Performing Vocabulary Parallelism for LM Head across Attention TP Groups (#5558)

Co-authored-by: liusy58 <liusy58@linux.alibaba.com>
2025-05-12 02:36:29 -04:00
parent 9f2c9568f0
commit 25c83fff6a
8 changed files with 71 additions and 23 deletions
--- a/python/sglang/srt/server_args.py
+++ b/python/sglang/srt/server_args.py
@@ -159,6 +159,7 @@ class ServerArgs:
    disable_overlap_schedule: bool = False
    enable_mixed_chunk: bool = False
    enable_dp_attention: bool = False
+    enable_dp_lm_head: bool = False
    enable_ep_moe: bool = False
    enable_deepep_moe: bool = False
    deepep_mode: Optional[Literal["auto", "normal", "low_latency"]] = "auto"

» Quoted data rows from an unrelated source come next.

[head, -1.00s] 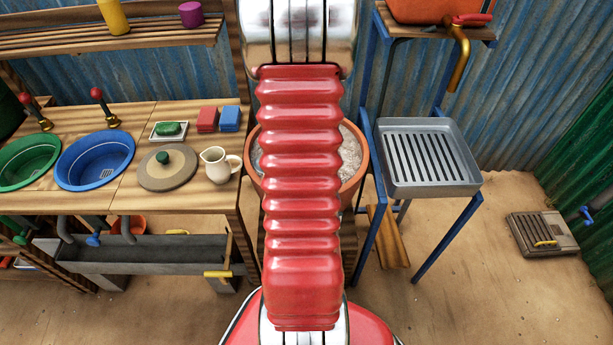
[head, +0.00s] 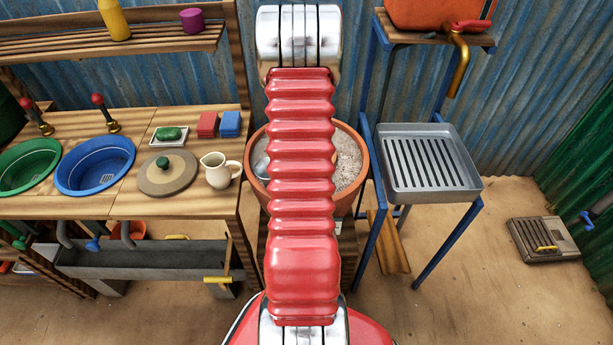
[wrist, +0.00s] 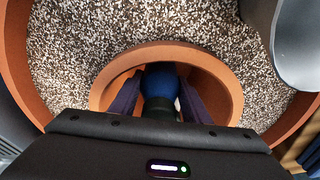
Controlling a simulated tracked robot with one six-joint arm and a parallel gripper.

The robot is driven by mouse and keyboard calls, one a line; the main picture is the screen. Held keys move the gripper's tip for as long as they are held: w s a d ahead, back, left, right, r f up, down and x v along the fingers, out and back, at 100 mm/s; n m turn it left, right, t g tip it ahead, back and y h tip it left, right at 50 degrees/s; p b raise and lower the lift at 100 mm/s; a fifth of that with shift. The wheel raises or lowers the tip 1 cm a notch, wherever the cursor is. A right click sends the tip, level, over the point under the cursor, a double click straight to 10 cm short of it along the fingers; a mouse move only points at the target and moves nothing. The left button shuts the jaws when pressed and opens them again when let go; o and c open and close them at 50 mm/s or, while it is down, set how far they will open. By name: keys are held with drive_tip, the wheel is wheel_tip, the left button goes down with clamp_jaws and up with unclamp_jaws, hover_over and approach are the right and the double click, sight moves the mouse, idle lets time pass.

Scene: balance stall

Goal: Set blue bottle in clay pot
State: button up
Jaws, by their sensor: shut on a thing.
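The blue bottle (wrist: 158,79) shows in the wrist view, with its dark neck towards my gripper. My gripper (wrist: 160,100) is shut on it, one finger on each side. Bottle and fingertips are within the round rim of a small clay pot (wrist: 165,54). This pot is set in pale gravel inside a larger clay pot (wrist: 16,60). I cannot tell whether the bottle touches the pot's floor. In the head view my red arm hides the gripper, the bottle and the small pot; the large pot's rim (head: 362,178) shows on both sides.
A grey metal piece (wrist: 298,45) hangs over the gravel at the wrist view's right. In the head view, a bench with a jug (head: 218,170) stands left of the large pot. A slatted metal tray (head: 430,163) stands right on blue legs.

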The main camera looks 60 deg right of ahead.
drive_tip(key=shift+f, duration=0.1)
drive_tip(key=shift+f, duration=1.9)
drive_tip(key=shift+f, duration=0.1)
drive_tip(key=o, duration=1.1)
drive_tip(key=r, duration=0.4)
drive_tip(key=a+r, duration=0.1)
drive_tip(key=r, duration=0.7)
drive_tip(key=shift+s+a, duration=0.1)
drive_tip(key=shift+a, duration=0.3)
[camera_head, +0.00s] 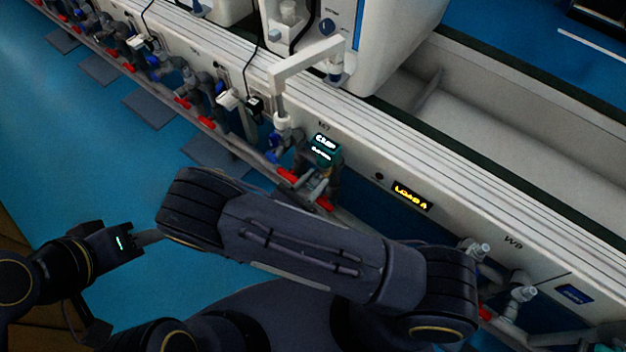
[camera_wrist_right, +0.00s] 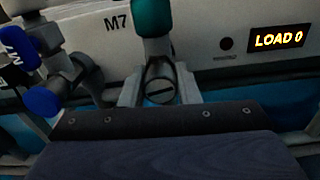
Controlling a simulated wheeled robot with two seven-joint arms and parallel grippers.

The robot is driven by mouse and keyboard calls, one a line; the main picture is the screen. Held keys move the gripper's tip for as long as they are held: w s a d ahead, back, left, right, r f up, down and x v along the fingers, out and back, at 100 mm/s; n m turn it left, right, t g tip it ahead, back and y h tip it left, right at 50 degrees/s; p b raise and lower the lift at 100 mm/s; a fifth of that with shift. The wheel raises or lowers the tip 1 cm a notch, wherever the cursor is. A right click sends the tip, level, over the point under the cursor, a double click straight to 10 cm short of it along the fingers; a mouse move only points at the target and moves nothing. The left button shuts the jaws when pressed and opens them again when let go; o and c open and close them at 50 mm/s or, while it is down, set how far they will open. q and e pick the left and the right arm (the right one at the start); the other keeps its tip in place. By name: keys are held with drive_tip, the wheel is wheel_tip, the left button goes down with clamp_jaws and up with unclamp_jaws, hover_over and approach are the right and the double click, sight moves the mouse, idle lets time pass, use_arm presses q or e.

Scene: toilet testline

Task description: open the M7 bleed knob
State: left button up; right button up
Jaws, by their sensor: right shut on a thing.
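The M7 bleed knob (camera_wrist_right: 160,92) is a grey round part with a dark slot, below a teal housing (camera_wrist_right: 152,17) beside the M7 label in the right wrist view. My right gripper (camera_wrist_right: 160,88) is shut on it, one pale finger on each side. In the head view the teal housing (camera_head: 325,150) carries small white lit text that I cannot read surely. My right gripper (camera_head: 318,184) is just below it, partly hidden by my dark arm. My left gripper (camera_head: 150,238) is at the far left, away from the bench; its jaw opening is not clear.
A blue M7 knob (camera_wrist_right: 17,47) and another blue knob (camera_wrist_right: 42,101) are left of my right gripper. A lit LOAD display (camera_wrist_right: 279,39) is on the panel to the right. Red-handled valves (camera_head: 183,102) line the bench front. The blue floor (camera_head: 60,150) at left is open.

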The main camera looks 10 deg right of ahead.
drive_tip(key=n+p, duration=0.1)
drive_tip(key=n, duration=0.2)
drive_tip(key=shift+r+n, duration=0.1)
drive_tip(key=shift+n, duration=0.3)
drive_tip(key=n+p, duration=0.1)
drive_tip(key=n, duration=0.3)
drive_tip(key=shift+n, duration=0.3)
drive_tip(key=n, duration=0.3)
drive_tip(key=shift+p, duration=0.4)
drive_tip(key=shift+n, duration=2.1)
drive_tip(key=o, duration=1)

@@ -323,6 +324,11 @@ class ServerArgs:
                f"DP attention is enabled. The chunked prefill size is adjusted to {self.chunked_prefill_size} to avoid MoE kernel issues. "
            )

+        if self.enable_dp_lm_head:
+            assert (
+                self.enable_dp_attention
+            ), "Please enable dp attention when setting enable_dp_attention. "
+
        # DeepEP MoE
        self.enable_sp_layernorm = False
        if self.enable_deepep_moe:
@@ -1055,6 +1061,11 @@ class ServerArgs:
            action="store_true",
            help="Enabling data parallelism for attention and tensor parallelism for FFN. The dp size should be equal to the tp size. Currently only DeepSeek-V2 is supported.",
        )
+        parser.add_argument(
+            "--enable-dp-lm-head",
+            action="store_true",
+            help="Enable vocabulary parallel across the attention TP group to avoid all-gather across DP groups, optimizing performance under DP attention.",
+        )
        parser.add_argument(
            "--enable-ep-moe",
            action="store_true",